A key aim of MI is to shift the client from a mind-set dominated by staying the same to a mind-set dominated by desire for, and confidence in the ability to, change. But the shift has to come about from inside the client rather than being driven from outside. MI cannot manufacture change, it can only tap into a desire that is already present (Miller & Rollnick, 2009). When MI is done well, it is the client rather than the counsellor who voices the arguments for change (Miller & Moyers, 2006; p7).
In practical terms the task of the practitioner is to evoke the client’s own arguments for change, without crossing the line into suggesting that they should change. Avoid making any direct suggestion that the client should change anything.
The key strategy for tapping into the desire for change is to explore the client’s own views and experiences, searching out the signs or indicators of desire for, and confidence about, change, and reinforcing and elaborating these signs.
Language is central. MI uses the idea of ‘change-talk’ to refer to the signs and indicators of change, in contrast to ‘sustain-talk’ which contains the indicators of staying the same.
Recognising, evoking and reinforcing the client’s change-talk are core skills in MI.
Change-talk is any client speech that favours movement in the direction of change (Miller & Rollnick, 2010). It includes statements of:
- desire to change (e.g. sentences that begin with ‘I want’, ‘I wish’, and ‘I would like’),
- ability to change (e.g. ‘I think I could do that, but I’m not sure I am ready yet’),
- reasons to change (e.g. ‘If I do this, then I will be able to do that …’)
- need to change (e.g. ‘I need to do this for my health’, ‘I have to do this or it will end badly’).

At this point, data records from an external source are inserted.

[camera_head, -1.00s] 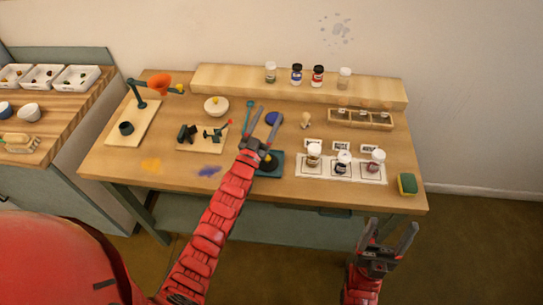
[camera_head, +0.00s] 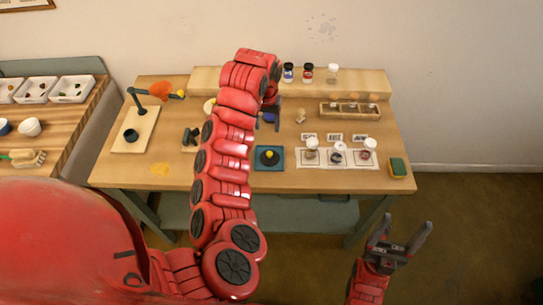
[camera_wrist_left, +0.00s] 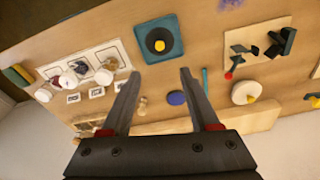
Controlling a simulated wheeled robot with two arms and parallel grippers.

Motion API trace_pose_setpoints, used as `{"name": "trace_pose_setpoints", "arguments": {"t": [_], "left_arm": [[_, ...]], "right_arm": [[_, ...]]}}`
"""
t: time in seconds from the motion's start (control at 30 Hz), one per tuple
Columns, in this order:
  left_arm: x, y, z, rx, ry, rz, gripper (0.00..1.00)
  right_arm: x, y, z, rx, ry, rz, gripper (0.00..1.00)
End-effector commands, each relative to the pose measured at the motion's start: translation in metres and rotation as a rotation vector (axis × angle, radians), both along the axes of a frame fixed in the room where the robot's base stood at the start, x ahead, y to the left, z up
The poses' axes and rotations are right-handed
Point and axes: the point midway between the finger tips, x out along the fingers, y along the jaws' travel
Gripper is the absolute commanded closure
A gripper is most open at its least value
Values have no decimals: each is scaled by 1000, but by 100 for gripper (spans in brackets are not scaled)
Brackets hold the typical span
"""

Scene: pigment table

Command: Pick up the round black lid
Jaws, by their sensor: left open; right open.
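A round black piece (camera_head: 269,157) with a yellow centre sits on a teal square base (camera_head: 260,166) at mid-table. It also shows in the left wrist view (camera_wrist_left: 152,47); I cannot tell for sure that it is a lid. A dark blue round disc (camera_wrist_left: 177,98) lies farther back, and in the head view (camera_head: 268,118) it is partly covered. My left gripper (camera_wrist_left: 160,77) is open and empty above the table's rear middle, largely hidden by its arm in the head view. My right gripper (camera_head: 408,220) is open and empty in front of the table.
Jars (camera_head: 339,155) stand on a white mat at the right. A divided wooden tray (camera_head: 350,111) and a raised shelf (camera_head: 370,81) with jars are behind. A small wooden knob (camera_wrist_left: 142,104) stands near the blue disc. A sponge (camera_head: 398,168) is at the right edge.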

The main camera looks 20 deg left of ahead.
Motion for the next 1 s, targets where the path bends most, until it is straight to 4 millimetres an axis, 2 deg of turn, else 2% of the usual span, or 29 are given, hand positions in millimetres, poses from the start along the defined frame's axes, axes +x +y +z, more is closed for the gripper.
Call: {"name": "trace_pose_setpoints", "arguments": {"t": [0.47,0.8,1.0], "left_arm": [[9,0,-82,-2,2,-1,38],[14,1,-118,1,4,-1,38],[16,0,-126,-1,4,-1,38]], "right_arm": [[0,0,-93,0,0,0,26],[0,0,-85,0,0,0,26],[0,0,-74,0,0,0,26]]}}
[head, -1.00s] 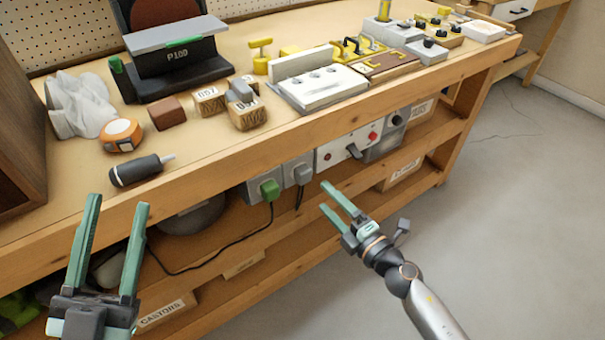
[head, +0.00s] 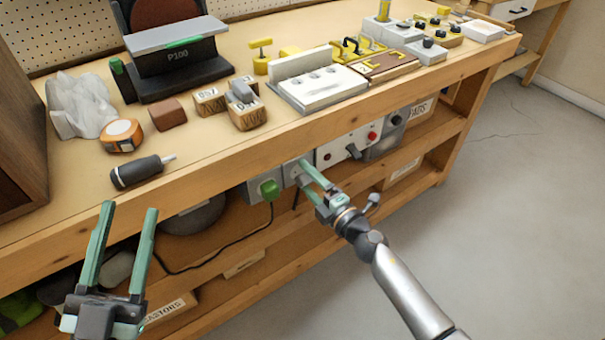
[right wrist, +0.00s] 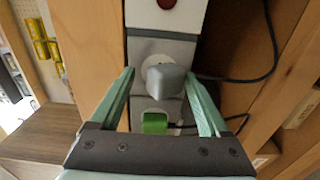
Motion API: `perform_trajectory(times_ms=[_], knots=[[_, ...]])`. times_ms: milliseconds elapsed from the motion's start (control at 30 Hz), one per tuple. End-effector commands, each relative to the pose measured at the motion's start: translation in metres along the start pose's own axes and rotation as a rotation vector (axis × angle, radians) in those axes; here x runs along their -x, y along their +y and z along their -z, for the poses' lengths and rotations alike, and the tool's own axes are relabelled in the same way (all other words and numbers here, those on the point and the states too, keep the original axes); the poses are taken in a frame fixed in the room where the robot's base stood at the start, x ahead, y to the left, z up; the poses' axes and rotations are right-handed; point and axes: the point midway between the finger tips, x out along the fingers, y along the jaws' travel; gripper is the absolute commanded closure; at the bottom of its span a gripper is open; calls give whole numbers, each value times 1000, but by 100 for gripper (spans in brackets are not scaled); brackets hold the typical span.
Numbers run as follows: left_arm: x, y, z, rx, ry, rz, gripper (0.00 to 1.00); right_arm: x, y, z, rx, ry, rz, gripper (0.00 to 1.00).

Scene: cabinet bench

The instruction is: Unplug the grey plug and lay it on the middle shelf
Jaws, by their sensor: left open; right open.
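The grey plug (right wrist: 166,80) sits in a socket on the grey outlet unit under the bench top. In the head view it is largely hidden by my right gripper (head: 304,173). In the right wrist view my right gripper (right wrist: 160,73) is open, with its green fingers on either side of the plug and gaps visible. A dark cable runs off to the right from beside the plug. The middle shelf (head: 230,255) runs below the outlets. My left gripper (head: 130,210) is open and empty in front of the bench at the left.
A green plug (head: 269,190) with a black cable sits beside the grey one; it also shows in the right wrist view (right wrist: 154,123). A panel with a red button (head: 372,135) adjoins the outlets. A castors box (head: 165,307) stands low at the left.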

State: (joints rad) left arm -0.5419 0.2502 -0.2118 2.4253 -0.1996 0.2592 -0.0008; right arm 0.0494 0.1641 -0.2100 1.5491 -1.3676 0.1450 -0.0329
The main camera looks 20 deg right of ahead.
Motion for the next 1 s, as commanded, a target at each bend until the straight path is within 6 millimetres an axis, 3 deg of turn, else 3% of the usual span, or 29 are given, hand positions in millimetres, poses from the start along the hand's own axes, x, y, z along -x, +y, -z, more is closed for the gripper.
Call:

At later stages, change-talk may also include statements about commitment to change.
The role of the practitioner is to be highly alert to signs of change-talk and to use active listening or OARS techniques (especially reflections and affirmations) to reinforce and increase the expression of positive statements about change. Open-ended questions are used to encourage (Naar-King & Suarez, 2011; p49-52).
Change-talk can easily be obscured by statements of previous efforts that were not successful (e.g. ‘I tried to talk to my boyfriend about condoms but he didn’t want to hear’). This statement indicates that motivation to change is present (Naar-King & Suarez, 2011; p49). Be alert to such double-barrelled statements and draw attention to the change-talk with reflections, affirmations, and open-ended questions.
When it is difficult to detect any spontaneous change-talk, a variety of conversational techniques, particularly using open-ended questions, can be used to try and uncover it.
Exploring values and hopes for the future;
Exploring strengths and assets;
Encouraging the client to talk about previous change efforts, both positive and negative;
Eliciting their understanding of the factors that promote successful change for them personally;
Eliciting their views of the factors that get in the way of successful change;
Exploring the meaning and influence of these understandings in the current context;
Eliciting the clients’ views about if and how they might want to make changes now.
More generally, the philosophy of this Practice Element, as with all of MI, is to maintain awareness of the client’s own change process and to be responsive to this process.
Ensure that clients who have experienced significant trauma are safe when evoking and elaborating on their own reasons for change.